Alexandre Guillaume a bien étudié le marché : « Les centrales à béton ont fait de gros efforts pour améliorer leurs circuits d’eau et baiser de 20% leur consommation en 15 ans. Mais actuellement il n’y a que très peu de centrales en France en recyclage intégral. Par ailleurs, aucune des solutions proposées jusqu’à aujourd’hui n’est satisfaisante, résine échangeuse d’ions, nano-filtration, absorption (charbons actif), photo réduction, réduction chimique. Aucune n’est adaptée ».

Le procédé proposé par M-S est totalement différent. Pour faire simple, afin que les chimistes ne soient pas seuls à comprendre le processus, puisque le chrome VI est hautement toxique, il s’agit de le transformer en chrome III, qui est bénéfique, et en acidifiant les eaux à hauteur d’un PH7. La question qui se pose est donc : comment réduire ce chrome ? Avec une solution à base d’acide ascorbique, qui est également non toxique.

En théorie ça fonctionne, en laboratoire aussi jusqu’à la mise au point d’un prototype qui a confirmé le succès du process et pour un très faible coût de traitement. La quantité de rejet descend au dessous du seuil normé au bout de 5mn et à 8 µg/litre au bout de 10 minutes.
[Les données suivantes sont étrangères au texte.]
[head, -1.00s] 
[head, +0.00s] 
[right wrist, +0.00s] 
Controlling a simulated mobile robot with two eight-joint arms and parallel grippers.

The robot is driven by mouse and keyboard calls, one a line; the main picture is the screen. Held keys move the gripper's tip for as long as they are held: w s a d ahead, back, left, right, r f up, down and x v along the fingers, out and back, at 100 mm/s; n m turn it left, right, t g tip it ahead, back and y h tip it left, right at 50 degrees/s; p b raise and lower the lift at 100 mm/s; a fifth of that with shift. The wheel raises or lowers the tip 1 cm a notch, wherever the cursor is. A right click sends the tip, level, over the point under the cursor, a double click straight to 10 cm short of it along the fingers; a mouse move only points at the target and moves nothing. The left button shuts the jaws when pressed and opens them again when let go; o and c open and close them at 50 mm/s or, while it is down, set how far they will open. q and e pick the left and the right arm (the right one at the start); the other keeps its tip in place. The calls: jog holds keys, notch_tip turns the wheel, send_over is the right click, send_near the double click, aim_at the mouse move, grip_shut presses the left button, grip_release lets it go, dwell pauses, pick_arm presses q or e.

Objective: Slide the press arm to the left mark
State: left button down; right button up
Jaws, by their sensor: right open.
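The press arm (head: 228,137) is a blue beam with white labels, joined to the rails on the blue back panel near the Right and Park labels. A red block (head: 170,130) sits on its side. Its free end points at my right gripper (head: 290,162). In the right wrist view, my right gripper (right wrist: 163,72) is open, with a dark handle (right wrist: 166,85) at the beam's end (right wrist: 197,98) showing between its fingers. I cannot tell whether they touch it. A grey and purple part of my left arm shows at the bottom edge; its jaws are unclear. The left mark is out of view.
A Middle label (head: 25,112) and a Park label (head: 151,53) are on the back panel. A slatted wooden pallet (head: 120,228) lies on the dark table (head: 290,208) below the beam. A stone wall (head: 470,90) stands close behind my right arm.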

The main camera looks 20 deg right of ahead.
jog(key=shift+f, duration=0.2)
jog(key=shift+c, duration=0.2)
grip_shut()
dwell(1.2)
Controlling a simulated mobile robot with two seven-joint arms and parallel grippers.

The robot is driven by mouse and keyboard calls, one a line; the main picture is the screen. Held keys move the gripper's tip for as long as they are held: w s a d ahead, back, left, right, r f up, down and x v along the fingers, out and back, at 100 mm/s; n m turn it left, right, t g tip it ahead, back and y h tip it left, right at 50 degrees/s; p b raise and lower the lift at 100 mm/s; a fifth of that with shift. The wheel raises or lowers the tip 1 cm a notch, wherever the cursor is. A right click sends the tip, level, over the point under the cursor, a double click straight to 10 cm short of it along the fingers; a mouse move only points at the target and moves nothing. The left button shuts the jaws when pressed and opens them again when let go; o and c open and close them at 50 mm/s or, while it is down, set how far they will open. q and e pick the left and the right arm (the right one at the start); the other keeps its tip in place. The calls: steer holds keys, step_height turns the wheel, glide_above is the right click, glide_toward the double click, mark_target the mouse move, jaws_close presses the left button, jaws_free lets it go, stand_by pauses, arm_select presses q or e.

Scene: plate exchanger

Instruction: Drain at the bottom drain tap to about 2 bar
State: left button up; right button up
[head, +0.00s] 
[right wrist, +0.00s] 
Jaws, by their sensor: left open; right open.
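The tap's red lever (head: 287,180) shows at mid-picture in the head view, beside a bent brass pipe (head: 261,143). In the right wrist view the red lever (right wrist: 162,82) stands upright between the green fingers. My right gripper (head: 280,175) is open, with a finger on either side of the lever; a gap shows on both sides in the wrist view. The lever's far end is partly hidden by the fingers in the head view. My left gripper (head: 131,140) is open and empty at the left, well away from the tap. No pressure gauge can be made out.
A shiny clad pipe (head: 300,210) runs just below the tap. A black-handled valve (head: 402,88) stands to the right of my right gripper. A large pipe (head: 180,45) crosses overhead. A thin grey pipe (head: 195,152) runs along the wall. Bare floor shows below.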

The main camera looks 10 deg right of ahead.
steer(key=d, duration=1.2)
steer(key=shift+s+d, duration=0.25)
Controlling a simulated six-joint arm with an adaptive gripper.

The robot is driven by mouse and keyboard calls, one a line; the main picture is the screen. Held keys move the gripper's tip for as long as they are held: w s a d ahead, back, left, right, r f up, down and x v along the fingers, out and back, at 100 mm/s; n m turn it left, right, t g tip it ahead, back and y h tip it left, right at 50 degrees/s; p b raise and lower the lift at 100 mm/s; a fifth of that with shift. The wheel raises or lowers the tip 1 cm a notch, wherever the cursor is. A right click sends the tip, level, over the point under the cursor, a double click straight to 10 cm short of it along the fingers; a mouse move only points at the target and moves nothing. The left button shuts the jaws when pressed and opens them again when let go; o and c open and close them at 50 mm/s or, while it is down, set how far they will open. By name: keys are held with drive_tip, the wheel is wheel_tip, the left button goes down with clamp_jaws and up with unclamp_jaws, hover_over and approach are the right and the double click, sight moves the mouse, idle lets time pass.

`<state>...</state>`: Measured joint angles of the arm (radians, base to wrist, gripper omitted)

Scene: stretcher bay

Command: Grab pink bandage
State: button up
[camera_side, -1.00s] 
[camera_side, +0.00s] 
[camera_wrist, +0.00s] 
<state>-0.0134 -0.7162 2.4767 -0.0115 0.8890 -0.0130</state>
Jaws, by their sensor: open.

Le Chrome III est récupérable par filtration sous la forme de petites billes. Pour réaliser ce traitement la machine conçue par M-S est un skid de 7 à 8 mètres de long (une station de traitement et de filtration montée sur une plateforme transportable) qui peut être installé sur tout chantier et usine à béton. Une fois la phase test sur un véritable chantier achevée, le Skid sera commercialisé, en France d’abord, car il est nécessaire de disposer de laboratoires de contrôle indépendants, puis à l’étranger.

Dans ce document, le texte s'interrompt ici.